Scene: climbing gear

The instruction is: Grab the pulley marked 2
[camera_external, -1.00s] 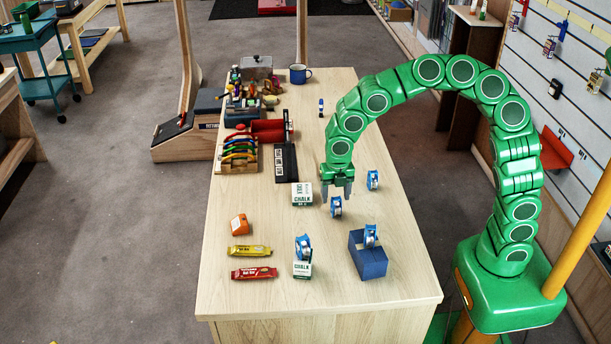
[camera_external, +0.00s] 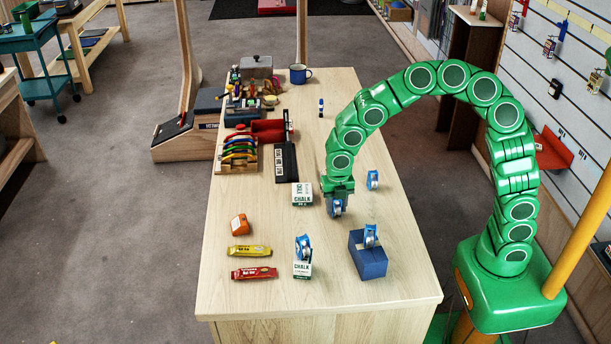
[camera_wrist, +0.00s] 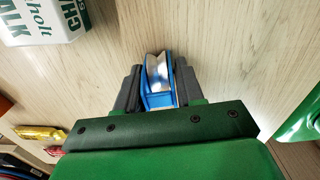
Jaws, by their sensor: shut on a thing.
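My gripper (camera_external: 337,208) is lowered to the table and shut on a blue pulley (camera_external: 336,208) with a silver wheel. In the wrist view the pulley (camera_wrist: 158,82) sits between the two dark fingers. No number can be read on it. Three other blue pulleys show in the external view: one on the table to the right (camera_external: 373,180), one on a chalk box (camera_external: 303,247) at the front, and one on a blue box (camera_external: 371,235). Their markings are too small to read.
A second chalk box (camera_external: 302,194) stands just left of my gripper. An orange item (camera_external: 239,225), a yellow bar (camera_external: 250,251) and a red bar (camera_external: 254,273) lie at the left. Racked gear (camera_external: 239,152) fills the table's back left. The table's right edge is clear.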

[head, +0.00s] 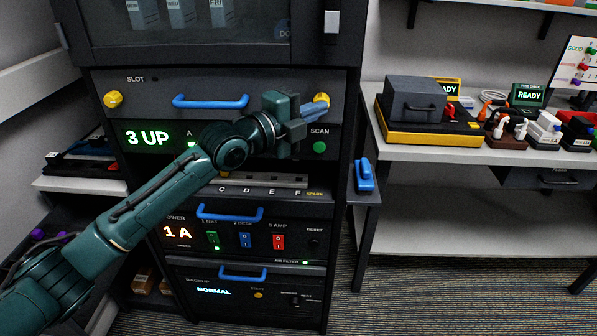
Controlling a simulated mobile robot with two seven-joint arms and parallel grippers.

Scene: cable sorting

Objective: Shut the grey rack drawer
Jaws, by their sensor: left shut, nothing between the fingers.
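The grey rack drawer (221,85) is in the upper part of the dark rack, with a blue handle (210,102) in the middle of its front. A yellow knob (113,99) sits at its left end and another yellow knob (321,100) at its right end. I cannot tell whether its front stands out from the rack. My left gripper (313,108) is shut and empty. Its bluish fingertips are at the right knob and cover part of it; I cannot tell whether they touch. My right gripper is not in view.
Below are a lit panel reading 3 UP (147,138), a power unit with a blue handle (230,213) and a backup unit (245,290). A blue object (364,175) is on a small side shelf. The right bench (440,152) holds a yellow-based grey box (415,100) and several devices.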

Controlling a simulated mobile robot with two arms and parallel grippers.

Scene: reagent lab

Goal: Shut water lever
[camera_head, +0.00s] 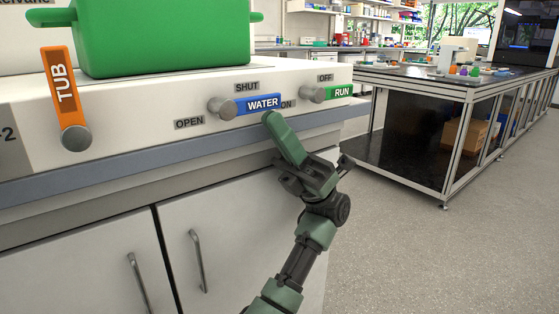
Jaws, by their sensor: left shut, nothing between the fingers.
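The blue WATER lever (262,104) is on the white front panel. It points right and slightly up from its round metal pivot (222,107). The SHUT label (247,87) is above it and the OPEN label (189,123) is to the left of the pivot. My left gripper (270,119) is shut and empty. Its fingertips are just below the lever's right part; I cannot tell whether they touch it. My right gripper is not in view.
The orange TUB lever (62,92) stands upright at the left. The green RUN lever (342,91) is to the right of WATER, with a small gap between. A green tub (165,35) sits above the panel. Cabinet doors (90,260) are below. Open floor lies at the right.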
········
▶ _GOAL_
Print exactly the first line of the entries and every line after it through the one that contains "[camera_wrist, +0.00s]", leaving the pictures out.

▶ _RESPONSE_
Scene: climbing gear

The instruction is: Grab the pulley marked 2
[camera_external, -1.00s] 
[camera_external, +0.00s] 
[camera_wrist, +0.00s] 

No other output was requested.